本研究は、これまで『君主論』と『リウィウス論』にその関心が集中してきたマキァヴェッリ研究の現状に対して新たな地平を切り拓くべく、今日まで然るべき検討が与えられてこなかった『フィレンツェ史』という彼の最晩年の著作に重点を置き直すことにより、彼の思想上の変遷を異なる視角から説得的に再構成してみせることを目指す。その成果は、近代の出発点に位置する一人の思想家において、その歴史意識と政治思想、さらには制度改革構想が如何に関係していたかを明らかにすることを通じて、学問の細分化やその実践からの乖離が叫ばれ、近代が生み出してきた難解な諸問題が複雑に絡み合った結果としての閉塞感に苛まれる現代社会にとって、確かな歴史的参照項を与えるはずである。
研究成果・研究で得られた知見
マキァヴェッリは、その著作のなかで自らの政治的な議論を展開するに際して、決まって歴史的な題材をその着想源としていた。『君主論』であればリーダーたちの成功と失敗の事例、『リウィウス論』であれば古代ローマの歴史書に記された輝かしい逸話、そして『フィレンツェ史』であれば同時代イタリアの散々たる現実がこれに当たる。しかしながら、マキァヴェッリの独創的な政治思想を背後で支えていたのが、こうした歴史を彼が取り扱う際の方法論的な次元における特殊な問題意識であったことには、これまで充分な注意が払われてこなかった。
古典古代に対する特殊な距離感に依拠しながら、それ以前の世界に対する断絶という明確な自意識と共に幕を開けた新時代としてのルネサンス期において「歴史」とは、倣うべき、また時には避けるべき「モデル」を人々に提供する領域であった。そこで与えられる個々の「歴史的範例(英example、羅exemplum)」に如何に向き合うか、そしてそこから如何なる理論的洞察を導くことができるかという問題が、マキァヴェッリに限らず当時の政治的な著作を執筆する者たちにとって一つの重要な鍵であった。
マキァヴェッリがこうした「歴史的範例」を如何なる理論的な見通しのもとで利用していたかの実態を、著作ごとの相違にも意識を向けた上で丹念に追跡することにより、彼がその生涯を通じて一貫した問題意識を持ちながらも、それと同時に見逃すことのできない変化と成熟とを経験していたことを明らかにできるのではないかとの着想が、本研究にとって重要な基軸を成す。
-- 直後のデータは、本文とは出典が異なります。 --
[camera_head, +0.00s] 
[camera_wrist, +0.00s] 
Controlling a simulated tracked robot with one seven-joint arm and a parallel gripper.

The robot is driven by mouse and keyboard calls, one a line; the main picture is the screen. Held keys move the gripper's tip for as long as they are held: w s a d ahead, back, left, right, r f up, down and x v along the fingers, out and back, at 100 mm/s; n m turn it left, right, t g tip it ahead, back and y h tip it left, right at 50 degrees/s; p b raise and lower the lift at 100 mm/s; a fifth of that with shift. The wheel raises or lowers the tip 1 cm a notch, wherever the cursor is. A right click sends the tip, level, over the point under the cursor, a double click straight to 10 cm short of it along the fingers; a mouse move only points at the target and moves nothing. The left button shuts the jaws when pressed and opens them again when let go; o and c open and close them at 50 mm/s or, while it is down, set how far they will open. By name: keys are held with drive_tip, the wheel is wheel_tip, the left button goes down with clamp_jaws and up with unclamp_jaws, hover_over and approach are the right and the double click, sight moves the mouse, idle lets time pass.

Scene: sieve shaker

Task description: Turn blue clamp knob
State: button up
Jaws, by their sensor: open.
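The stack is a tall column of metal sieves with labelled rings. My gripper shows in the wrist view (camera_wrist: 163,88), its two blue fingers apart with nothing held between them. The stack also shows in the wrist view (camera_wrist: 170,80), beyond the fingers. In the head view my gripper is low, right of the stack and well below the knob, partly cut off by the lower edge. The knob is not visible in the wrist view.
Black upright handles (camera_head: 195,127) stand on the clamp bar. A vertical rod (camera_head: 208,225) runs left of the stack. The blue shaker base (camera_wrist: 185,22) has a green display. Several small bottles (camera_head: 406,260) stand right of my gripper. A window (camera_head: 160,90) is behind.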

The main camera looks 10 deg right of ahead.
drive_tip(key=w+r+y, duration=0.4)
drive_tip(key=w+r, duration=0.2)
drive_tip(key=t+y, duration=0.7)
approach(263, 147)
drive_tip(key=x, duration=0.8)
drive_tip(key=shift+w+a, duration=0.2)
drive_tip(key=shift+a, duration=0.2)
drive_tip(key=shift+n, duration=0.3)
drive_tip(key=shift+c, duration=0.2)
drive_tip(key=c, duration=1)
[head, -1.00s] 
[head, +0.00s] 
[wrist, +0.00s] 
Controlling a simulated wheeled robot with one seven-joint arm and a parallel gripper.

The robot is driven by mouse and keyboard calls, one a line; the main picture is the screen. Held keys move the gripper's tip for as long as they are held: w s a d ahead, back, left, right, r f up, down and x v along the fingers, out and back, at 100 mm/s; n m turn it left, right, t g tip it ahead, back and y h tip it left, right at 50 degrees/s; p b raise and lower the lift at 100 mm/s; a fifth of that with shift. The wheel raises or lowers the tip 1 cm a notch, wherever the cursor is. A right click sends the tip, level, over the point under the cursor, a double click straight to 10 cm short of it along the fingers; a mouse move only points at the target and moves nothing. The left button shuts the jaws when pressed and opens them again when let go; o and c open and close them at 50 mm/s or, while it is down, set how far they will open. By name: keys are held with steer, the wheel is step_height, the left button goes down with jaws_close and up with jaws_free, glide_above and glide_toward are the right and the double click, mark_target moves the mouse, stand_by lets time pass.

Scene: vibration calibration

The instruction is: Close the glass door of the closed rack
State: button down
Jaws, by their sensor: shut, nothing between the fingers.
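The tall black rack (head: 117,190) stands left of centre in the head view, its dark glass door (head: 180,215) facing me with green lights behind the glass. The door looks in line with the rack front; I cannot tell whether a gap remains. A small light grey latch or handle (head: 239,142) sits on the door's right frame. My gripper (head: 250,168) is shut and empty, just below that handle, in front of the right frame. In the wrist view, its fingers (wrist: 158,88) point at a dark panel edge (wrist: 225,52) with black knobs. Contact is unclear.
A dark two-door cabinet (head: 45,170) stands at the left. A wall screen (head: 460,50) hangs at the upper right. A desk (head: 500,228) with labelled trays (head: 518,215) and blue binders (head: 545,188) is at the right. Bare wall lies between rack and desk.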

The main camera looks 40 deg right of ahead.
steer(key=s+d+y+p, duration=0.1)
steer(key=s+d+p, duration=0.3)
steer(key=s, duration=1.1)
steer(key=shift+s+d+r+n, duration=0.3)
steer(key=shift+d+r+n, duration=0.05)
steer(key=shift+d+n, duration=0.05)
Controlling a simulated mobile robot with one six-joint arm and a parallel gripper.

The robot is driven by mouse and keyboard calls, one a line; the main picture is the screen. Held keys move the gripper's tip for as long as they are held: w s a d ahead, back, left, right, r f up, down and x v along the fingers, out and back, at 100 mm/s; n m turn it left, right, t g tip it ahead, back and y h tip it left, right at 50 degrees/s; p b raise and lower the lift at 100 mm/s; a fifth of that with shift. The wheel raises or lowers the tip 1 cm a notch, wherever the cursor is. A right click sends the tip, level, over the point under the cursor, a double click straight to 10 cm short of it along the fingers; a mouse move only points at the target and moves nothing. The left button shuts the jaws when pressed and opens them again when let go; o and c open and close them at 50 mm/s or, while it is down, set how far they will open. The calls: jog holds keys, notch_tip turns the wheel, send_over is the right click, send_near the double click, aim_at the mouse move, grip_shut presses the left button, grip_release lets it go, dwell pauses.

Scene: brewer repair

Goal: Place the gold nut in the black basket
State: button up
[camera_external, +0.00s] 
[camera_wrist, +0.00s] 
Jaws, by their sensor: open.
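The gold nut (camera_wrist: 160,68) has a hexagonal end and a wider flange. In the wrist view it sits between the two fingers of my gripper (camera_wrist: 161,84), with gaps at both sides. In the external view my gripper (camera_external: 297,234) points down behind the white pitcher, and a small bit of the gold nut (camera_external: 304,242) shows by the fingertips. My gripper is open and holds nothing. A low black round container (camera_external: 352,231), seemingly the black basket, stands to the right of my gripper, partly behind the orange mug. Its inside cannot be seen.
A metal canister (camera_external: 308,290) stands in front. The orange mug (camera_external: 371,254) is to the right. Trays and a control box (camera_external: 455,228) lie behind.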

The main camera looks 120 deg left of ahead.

こうした視座から眺めた時に、マキァヴェッリの最後の大きな著作が『フィレンツェ史』という彼自らが歴史家として筆を執った作品であるという事実は、そこから回顧的に彼の他の著作を捉え直すことを通じて、多くの示唆を与えてくれる。
こうした見通しに基づいた分析は、マキァヴェッリが個々の歴史的範例からリーダーに求められる政治的資質や適切な行動指針を導出する『君主論』の次元を離れて、それ以降の著作では一見して相互に矛盾を孕んでいる様々な歴史的範例のあり方について、これを背後で規定する構造的な要因を検討することへと主要な関心を移していたとの発見をもたらす。これに加えて、こうした一連のテクストについては、マキァヴェッリが書記官時代に直面した政治的問題の経験に基づいて、「都市」フィレンツェと周囲の「領域」との新たな関係の構築を模索する過程で練り上げられた一つの国制構想の存在を重要なコンテクストとしながら読み進める必要があることも明らかになった。
今後の課題・見通し
以上で示したようなマキァヴェッリの思想上の変遷を、具体的なテクストの解釈を伴いながら如何に説得的に再構成していくかが今後の課題となる。その記述に際しては、当時の政治社会において歴史を書くということが如何なる意味を有していたのか、そして「歴史的範例」の扱いにおいてマキァヴェッリが先行する伝統に対して如何なる偏差を見せていたのかについての分析を同時に進めていくことが求められる。その成果は、「歴史家マキァヴェッリ」とも称し得る一つの人物像として結実するはずである。